#### [SET TASK]
Write out the full listing exactly as given, minus the images.

#### [DATA LINES]
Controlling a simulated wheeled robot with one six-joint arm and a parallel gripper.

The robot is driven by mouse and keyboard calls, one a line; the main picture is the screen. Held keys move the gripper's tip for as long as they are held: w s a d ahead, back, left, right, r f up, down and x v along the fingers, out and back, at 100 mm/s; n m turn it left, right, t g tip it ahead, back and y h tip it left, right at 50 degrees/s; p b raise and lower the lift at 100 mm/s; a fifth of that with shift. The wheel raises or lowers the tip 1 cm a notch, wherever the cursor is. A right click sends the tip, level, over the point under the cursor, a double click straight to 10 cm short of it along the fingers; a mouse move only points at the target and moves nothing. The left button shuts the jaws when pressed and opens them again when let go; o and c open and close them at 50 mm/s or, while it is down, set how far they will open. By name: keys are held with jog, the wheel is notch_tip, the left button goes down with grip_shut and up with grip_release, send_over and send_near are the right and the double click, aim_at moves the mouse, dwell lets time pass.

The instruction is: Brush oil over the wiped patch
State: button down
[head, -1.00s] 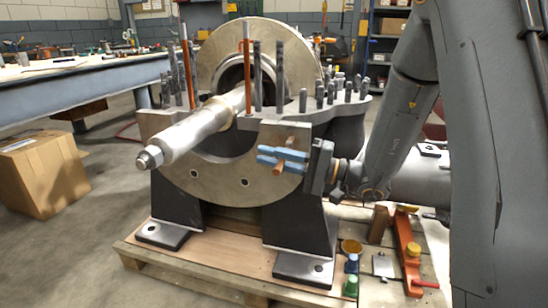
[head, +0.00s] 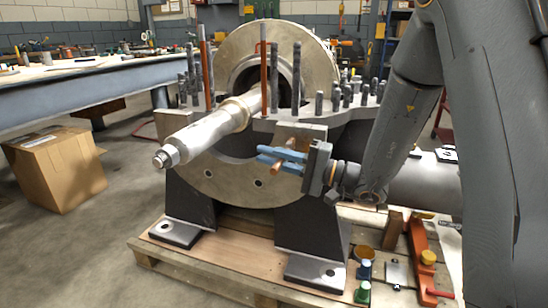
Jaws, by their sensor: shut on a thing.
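My gripper (head: 283,160) has blue fingers shut on a thin brown-handled tool (head: 275,168), seemingly the brush. The tool's ends show above and below the fingers; its bristles cannot be made out. The gripper is in front of the right side of the split casing (head: 222,183), near its upper flange. A lighter area (head: 301,131) on the flange, just above the fingers, may be the wiped patch, but I cannot tell for sure. Whether the tool touches the casing is unclear.
A shaft (head: 200,133) sticks out to the left, and upright studs (head: 297,70) rise from the flange. On the wooden pallet (head: 210,270) are an amber dish (head: 365,251), blue and green small containers (head: 362,293), and an orange tool (head: 420,255). A cardboard box (head: 60,170) stands left.

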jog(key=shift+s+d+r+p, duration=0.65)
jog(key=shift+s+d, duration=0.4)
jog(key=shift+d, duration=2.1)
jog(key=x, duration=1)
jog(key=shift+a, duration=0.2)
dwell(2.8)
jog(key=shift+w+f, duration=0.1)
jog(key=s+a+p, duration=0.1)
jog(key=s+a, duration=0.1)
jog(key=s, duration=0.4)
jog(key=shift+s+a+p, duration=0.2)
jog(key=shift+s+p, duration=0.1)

#### [SOLUTION]
Controlling a simulated wheeled robot with one six-joint arm and a parallel gripper.

The robot is driven by mouse and keyboard calls, one a line; the main picture is the screen. Held keys move the gripper's tip for as long as they are held: w s a d ahead, back, left, right, r f up, down and x v along the fingers, out and back, at 100 mm/s; n m turn it left, right, t g tip it ahead, back and y h tip it left, right at 50 degrees/s; p b raise and lower the lift at 100 mm/s; a fifth of that with shift. The wheel raises or lowers the tip 1 cm a notch, wherever the cursor is. A right click sends the tip, level, over the point under the cursor, a double click straight to 10 cm short of it along the fingers; a mouse move only points at the target and moves nothing. The left button shuts the jaws when pressed and opens them again when let go; o and c open and close them at 50 mm/s or, while it is down, set how far they will open. By name: keys are held with jog, the wheel is notch_tip, the left button goes down with grip_shut and up with grip_release, send_over and send_near are the right and the double click, aim_at moves the mouse, dwell lets time pass.

The instruction is: Brush oil over the wiped patch
State: button down
[head, -1.00s] 
[head, +0.00s] 
Jaws, by their sensor: shut on a thing.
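My gripper (head: 283,160) has blue fingers shut on a thin brown-handled tool (head: 275,168), seemingly the brush. The tool's ends show above and below the fingers; its bristles cannot be made out. The gripper is in front of the right side of the split casing (head: 222,183), near its upper flange. A lighter area (head: 301,131) on the flange, just above the fingers, may be the wiped patch, but I cannot tell for sure. Whether the tool touches the casing is unclear.
A shaft (head: 200,133) sticks out to the left, and upright studs (head: 297,70) rise from the flange. On the wooden pallet (head: 210,270) are an amber dish (head: 365,251), blue and green small containers (head: 362,293), and an orange tool (head: 420,255). A cardboard box (head: 60,170) stands left.

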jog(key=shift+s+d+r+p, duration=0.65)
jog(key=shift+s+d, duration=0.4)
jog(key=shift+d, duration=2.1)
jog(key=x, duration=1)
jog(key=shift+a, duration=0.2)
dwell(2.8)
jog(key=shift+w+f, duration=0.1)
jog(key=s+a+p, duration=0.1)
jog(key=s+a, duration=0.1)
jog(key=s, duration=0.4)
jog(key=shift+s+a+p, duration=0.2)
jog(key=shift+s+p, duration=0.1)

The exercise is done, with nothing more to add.